Material shown >>
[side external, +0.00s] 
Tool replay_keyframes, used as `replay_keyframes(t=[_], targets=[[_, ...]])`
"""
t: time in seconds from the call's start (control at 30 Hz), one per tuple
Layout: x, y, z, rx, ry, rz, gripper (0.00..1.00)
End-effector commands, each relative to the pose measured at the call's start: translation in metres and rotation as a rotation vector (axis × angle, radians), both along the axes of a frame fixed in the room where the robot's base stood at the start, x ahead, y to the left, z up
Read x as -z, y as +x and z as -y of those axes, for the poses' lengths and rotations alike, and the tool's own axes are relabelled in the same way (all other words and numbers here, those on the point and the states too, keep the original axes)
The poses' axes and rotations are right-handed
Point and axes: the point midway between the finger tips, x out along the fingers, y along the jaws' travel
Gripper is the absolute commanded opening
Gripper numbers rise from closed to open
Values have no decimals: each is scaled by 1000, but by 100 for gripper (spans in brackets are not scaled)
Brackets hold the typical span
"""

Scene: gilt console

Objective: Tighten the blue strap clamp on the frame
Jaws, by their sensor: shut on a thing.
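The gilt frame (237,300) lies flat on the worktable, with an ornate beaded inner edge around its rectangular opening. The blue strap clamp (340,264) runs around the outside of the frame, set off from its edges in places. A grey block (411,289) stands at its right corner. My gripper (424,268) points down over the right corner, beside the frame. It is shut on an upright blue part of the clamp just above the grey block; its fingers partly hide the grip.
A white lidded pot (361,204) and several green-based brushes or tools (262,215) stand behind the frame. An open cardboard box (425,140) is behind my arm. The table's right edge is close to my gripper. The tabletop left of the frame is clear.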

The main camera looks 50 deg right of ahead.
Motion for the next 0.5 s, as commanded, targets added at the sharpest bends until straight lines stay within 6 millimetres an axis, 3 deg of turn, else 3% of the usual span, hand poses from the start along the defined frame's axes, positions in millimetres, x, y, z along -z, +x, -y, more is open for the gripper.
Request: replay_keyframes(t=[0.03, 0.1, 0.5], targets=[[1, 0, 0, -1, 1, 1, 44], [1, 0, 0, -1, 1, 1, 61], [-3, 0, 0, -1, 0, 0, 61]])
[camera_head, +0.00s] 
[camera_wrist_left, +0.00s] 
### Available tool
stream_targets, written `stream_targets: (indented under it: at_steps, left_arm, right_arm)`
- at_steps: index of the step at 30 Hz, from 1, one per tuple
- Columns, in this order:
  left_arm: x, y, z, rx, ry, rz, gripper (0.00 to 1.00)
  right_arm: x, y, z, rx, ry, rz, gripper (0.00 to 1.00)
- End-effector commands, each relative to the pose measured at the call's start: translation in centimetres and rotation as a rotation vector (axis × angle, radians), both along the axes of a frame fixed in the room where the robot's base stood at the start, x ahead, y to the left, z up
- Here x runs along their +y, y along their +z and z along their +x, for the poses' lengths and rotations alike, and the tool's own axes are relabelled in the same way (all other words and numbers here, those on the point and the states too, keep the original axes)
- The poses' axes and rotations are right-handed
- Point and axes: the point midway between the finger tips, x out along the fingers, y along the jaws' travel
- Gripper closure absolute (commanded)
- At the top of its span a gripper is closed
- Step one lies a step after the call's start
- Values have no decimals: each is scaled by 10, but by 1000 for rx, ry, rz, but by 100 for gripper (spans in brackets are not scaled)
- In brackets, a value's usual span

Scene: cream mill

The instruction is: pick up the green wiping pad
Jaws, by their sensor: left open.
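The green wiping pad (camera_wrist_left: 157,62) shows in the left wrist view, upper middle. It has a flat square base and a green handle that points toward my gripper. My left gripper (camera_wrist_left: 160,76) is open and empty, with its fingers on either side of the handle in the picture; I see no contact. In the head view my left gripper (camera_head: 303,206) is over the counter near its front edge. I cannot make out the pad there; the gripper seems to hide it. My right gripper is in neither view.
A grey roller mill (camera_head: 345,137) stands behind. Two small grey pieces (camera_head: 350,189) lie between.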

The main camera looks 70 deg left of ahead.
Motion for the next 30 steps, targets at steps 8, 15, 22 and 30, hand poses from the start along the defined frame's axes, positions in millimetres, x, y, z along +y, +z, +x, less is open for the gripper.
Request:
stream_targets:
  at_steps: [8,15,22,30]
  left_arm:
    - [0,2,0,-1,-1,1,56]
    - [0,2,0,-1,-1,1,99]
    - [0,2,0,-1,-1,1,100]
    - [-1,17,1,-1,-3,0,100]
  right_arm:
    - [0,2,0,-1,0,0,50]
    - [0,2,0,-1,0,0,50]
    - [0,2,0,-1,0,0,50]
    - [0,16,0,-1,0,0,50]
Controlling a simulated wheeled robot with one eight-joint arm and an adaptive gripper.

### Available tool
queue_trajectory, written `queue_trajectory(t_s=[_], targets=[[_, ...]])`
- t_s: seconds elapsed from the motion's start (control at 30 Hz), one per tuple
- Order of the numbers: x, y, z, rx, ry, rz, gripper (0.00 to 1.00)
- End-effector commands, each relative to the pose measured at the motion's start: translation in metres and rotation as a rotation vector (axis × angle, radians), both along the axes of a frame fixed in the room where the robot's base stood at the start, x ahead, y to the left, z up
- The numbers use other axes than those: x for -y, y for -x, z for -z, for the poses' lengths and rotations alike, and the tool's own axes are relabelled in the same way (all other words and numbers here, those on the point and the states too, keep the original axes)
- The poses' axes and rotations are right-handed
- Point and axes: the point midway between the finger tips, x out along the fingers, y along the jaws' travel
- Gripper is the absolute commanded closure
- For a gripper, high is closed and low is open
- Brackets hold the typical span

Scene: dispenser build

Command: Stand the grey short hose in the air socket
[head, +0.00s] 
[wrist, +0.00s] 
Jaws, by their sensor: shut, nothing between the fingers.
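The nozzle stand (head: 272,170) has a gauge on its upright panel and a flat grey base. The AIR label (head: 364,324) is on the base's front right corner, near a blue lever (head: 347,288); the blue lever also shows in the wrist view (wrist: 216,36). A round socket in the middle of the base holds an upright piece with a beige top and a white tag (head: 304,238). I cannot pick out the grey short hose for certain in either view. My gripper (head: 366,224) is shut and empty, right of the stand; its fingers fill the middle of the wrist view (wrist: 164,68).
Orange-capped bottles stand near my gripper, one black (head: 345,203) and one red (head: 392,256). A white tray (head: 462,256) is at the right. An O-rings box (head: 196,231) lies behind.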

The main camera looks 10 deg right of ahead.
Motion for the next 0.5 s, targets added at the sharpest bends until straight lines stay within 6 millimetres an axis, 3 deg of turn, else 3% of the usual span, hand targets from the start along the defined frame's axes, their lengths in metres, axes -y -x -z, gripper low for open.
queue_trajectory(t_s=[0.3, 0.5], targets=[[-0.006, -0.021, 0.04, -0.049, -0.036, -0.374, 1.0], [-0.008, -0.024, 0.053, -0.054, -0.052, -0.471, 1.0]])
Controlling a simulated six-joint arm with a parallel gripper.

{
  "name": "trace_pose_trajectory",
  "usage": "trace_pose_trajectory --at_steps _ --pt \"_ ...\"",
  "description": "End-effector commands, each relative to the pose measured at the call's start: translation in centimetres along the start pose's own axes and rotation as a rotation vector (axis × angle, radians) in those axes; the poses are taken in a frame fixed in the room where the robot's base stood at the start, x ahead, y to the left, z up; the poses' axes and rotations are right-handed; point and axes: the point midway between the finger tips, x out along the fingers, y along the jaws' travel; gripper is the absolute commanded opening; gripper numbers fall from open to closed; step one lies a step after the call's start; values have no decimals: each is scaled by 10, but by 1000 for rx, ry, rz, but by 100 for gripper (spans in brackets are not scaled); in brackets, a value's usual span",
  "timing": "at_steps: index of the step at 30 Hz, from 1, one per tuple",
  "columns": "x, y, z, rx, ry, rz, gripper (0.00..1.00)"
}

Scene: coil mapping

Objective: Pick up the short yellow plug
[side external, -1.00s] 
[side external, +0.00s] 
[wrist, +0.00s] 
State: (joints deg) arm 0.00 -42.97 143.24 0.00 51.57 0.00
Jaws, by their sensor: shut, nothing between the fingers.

Written task >>
Copy all the lines above that hold the string "Objective".

Exercise answer >>
Objective: Tighten the blue strap clamp on the frame
Objective: Pick up the short yellow plug

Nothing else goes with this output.